4. RESPOND to the passage speaking directly to God about what is in your heart, and then look out for ways to live out what you find - individually, and to others within your church and elsewhere.

As you read and meditate, ask yourself the following three questions:
a) What is God speaking to me through this passage?
b) Is there a command, a promise or a warning for me?
c) Is there an example for me to follow?

Please POST your comments below if there is a thought or message that the Lord has spoken to you through the passage that you are reading and meditating today. Please make sure that your post is aligned to the scripture passage mentioned at the header. All comments should pertain to the relevant scripture portions only, and should be aimed to glorify God (the true author of 'The Bible') & edify everyone who visits this blog site daily - both young and old. May God bless you abundantly for encouraging others through your comments!

Let's PRAY...
LORD, give me the desire to take a little time out of my busy schedule today as I read and meditate on Your Word. Give me this day MY DAILY BREAD. Speak to me clearly & lead me today as my Good Shepherd. Help me to be a blessing to others who interact with me as I attempt to be a living witness of Your Word today. In Your Name I pray, AMEN.

Monday, October 6, 2014



October 6 Bible Reading: Zechariah Chapters 13-14

"Awake, O sword, against My Shepherd, against the Man who is My Companion," says the Lord of hosts. "Strike the Shepherd, and the sheep will be scattered" (Zech 13:7)
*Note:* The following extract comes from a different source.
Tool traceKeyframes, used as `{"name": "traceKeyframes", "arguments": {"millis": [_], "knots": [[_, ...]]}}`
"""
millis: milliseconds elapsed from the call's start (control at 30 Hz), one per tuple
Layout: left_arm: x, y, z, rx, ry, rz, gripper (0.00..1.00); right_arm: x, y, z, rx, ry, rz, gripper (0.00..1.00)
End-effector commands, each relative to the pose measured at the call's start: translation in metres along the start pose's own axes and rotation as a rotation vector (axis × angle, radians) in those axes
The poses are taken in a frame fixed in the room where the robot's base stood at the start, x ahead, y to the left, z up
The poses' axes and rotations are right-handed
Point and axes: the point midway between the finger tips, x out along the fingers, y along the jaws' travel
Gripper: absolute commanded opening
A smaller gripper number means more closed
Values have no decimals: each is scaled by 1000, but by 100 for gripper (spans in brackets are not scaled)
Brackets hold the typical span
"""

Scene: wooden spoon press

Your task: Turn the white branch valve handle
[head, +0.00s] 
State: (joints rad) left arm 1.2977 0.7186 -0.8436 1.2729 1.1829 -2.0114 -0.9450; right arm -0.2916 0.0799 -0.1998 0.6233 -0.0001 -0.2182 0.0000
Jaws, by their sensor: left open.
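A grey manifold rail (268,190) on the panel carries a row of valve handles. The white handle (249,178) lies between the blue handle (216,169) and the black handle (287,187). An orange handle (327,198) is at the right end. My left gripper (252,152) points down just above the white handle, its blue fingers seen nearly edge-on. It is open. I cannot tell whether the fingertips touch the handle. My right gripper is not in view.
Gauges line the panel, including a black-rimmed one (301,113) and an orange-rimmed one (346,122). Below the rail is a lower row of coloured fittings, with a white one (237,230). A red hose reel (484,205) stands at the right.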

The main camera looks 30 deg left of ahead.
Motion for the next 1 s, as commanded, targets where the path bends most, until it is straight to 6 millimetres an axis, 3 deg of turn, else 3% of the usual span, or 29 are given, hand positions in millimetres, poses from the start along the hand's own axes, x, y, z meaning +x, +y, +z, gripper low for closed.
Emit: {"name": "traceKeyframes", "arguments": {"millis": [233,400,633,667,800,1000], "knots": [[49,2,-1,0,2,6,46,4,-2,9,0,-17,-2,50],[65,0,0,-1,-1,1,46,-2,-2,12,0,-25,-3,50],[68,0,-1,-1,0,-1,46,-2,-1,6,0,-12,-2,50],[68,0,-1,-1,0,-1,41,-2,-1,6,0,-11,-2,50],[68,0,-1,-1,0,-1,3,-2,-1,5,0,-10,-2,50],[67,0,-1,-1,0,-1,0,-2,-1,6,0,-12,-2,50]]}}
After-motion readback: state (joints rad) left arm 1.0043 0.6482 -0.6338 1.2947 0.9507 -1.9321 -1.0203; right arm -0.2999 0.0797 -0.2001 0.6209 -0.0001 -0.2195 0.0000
It should be noted that prophet Zechariah prophesied around 520 B.C. Five centuries later, Jesus cited this prophecy about the striking of the Shepherd as applying to Himself (compare v. 7 with Matt. 26:31–35; Mark 14:27–31; Luke 22:31–34). This verse envisions God’s chosen Shepherd-Savior suffering at the hand of God Himself. Jehovah God orders His sword to awake against His only begotten Son – our Lord Jesus Christ. The Good Shepherd was struck at Calvary, and the Jewish sheep have been scattered ever since.

The sword, an instrument of death, is likened to a warrior being roused for action, and is also the symbol of judicial power (Rom. 13:4). Our Lord Jesus Christ took the full brunt of the punishment that was meant for the sins of the whole world, as He indeed was the “Lamb of God who took away the sins of the world” (John 1:29)

The term “My Companion” is used elsewhere of one who is a near neighbor or close companion (Lev. 6:2; 18:20; 19:15). It suggests a relationship of equality, as Jesus Christ, God’s Son enjoyed that relationship from eternal past.

Thus, to save His flock, the Good Shepherd was smitten through suffering and death (Isa. 53:4, 10). Let’s remember that the next time we are smitten because of our faith, our Good Shepherd-Savior has silently borne all the sufferings (Matt. 5:38–42; 10:16–26) leaving for us a good example to emulate in our lives!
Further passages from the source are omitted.